** START Input records **
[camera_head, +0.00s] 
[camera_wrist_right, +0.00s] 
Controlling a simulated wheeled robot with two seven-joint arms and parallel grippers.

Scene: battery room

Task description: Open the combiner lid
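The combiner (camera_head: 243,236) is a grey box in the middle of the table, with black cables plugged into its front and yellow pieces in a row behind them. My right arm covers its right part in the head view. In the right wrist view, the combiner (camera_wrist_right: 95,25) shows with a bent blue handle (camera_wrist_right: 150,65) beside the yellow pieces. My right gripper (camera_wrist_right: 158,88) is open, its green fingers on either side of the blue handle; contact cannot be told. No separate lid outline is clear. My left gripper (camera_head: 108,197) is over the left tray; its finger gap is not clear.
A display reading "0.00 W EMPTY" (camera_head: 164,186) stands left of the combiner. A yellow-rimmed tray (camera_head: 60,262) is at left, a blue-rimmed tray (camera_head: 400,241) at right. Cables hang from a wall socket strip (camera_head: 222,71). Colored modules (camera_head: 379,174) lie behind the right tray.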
** END Input records **
** START Input records **
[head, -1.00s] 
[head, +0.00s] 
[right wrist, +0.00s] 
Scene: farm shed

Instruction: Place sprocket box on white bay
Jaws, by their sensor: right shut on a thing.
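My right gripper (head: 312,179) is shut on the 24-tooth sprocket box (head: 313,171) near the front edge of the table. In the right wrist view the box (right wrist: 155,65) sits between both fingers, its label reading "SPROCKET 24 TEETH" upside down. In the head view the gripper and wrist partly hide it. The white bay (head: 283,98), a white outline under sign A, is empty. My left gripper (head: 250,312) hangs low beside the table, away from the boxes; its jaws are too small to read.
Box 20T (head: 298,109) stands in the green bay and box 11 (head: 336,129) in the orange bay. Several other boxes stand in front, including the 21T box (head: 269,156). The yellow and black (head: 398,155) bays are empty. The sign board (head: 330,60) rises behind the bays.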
** END Input records **
> [Job]: Using the entries above, extract exactly the span from the line with "[right wrist, +0.00s]" to the line with "Instruction: Place sprocket box on white bay", both lines included; leave out everything else.

> [Response to the exercise]:
[right wrist, +0.00s] 
Scene: farm shed

Instruction: Place sprocket box on white bay

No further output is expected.